** START OF Record excerpts **

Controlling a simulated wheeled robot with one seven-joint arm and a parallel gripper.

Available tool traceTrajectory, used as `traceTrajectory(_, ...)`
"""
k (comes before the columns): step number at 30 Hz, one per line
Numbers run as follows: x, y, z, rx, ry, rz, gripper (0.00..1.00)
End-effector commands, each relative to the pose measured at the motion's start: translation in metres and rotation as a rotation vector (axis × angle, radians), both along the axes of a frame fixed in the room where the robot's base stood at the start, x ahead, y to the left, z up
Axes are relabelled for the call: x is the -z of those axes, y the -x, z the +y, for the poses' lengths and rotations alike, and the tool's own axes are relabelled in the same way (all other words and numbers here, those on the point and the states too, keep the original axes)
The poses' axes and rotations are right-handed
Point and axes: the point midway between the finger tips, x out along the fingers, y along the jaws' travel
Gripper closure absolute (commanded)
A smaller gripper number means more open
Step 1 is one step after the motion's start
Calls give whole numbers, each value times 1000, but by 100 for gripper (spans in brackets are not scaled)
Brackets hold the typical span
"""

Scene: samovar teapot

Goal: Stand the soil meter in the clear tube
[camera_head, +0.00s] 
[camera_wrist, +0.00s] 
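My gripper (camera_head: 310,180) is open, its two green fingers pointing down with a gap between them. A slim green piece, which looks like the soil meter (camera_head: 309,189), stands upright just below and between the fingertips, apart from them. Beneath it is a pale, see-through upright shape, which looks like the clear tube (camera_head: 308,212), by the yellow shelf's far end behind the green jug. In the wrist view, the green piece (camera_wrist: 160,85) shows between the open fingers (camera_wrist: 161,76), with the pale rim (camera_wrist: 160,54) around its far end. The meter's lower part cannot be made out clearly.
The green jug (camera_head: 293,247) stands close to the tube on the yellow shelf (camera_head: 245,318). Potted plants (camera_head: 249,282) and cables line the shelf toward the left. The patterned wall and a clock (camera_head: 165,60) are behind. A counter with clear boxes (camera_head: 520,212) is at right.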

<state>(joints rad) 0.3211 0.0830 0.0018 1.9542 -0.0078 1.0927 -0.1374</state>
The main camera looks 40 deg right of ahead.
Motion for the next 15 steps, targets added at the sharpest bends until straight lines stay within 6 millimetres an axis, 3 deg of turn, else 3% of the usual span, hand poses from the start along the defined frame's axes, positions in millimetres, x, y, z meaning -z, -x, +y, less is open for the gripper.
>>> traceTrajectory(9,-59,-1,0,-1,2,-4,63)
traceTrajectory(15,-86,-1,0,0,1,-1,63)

** END OF Record excerpts **
** START OF Record excerpts **

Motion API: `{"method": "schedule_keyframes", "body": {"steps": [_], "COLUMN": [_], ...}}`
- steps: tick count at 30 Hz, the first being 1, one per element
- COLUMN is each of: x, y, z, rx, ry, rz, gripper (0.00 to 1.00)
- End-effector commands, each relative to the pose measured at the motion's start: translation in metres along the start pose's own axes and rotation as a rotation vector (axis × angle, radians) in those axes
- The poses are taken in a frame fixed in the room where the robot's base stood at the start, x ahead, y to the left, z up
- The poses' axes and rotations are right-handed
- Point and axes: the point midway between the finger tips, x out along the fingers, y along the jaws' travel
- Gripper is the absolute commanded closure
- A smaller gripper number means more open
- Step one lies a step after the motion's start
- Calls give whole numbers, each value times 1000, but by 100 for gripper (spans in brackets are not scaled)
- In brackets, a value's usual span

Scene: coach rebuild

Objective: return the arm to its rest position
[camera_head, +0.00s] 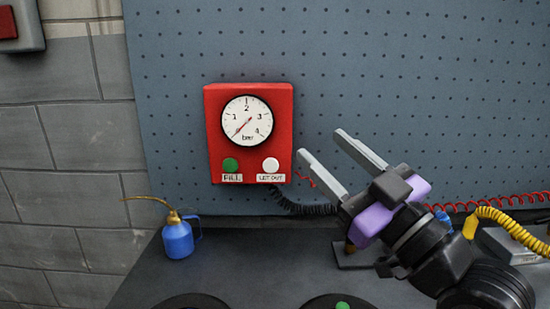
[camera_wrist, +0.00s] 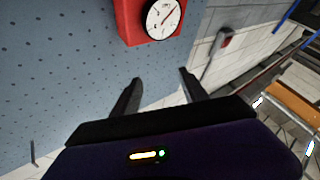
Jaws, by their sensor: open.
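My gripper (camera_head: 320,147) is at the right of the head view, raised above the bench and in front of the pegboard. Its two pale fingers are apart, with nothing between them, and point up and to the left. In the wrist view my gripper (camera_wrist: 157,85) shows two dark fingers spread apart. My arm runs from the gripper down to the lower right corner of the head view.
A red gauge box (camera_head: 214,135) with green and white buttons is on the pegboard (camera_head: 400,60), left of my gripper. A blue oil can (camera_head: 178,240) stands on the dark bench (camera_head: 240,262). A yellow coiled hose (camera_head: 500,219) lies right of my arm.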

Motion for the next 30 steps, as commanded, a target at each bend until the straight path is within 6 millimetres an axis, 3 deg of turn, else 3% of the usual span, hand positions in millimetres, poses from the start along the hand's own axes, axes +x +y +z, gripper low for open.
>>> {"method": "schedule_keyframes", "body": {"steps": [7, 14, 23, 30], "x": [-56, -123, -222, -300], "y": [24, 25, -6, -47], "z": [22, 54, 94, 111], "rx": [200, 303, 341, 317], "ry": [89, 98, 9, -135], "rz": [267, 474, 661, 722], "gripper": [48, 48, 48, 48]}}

** END OF Record excerpts **
** START OF Record excerpts **

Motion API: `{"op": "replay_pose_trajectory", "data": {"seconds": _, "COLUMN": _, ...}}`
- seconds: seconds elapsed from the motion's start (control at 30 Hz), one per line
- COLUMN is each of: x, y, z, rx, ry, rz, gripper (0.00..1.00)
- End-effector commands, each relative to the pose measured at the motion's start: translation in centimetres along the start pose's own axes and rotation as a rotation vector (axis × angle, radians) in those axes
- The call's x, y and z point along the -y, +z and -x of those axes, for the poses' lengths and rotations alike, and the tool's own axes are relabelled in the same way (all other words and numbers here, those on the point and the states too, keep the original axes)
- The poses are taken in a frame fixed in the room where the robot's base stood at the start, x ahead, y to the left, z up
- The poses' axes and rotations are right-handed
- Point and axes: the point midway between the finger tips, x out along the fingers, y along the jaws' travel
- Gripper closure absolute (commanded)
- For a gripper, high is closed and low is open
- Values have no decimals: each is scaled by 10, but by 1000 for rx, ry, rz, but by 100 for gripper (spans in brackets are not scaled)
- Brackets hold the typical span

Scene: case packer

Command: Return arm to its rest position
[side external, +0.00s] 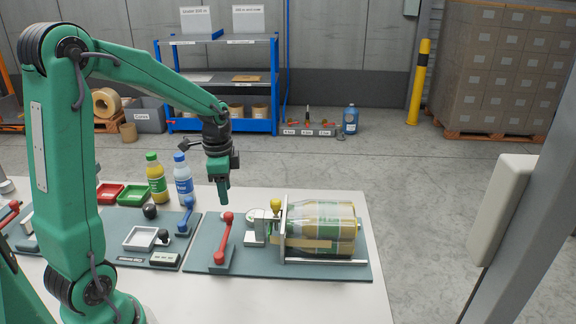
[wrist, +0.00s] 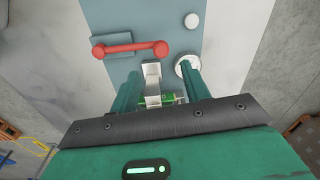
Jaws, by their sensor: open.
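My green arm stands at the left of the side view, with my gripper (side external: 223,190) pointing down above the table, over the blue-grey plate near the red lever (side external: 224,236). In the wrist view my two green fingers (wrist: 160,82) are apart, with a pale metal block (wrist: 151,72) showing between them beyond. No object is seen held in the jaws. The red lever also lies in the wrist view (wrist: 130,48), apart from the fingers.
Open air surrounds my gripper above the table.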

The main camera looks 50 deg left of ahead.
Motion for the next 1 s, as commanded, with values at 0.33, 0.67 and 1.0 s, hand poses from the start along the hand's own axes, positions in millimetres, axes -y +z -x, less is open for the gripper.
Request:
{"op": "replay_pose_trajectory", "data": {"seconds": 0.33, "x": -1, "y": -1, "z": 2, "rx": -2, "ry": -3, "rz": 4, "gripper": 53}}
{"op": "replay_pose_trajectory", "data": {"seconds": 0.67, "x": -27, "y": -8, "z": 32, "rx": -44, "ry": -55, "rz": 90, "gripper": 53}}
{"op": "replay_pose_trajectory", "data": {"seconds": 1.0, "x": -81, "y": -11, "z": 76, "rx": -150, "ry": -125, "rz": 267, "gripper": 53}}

** END OF Record excerpts **

# Short exercise
Only a number is expected here: the count of lines in the listing that hold the string "words".

# Full solution
2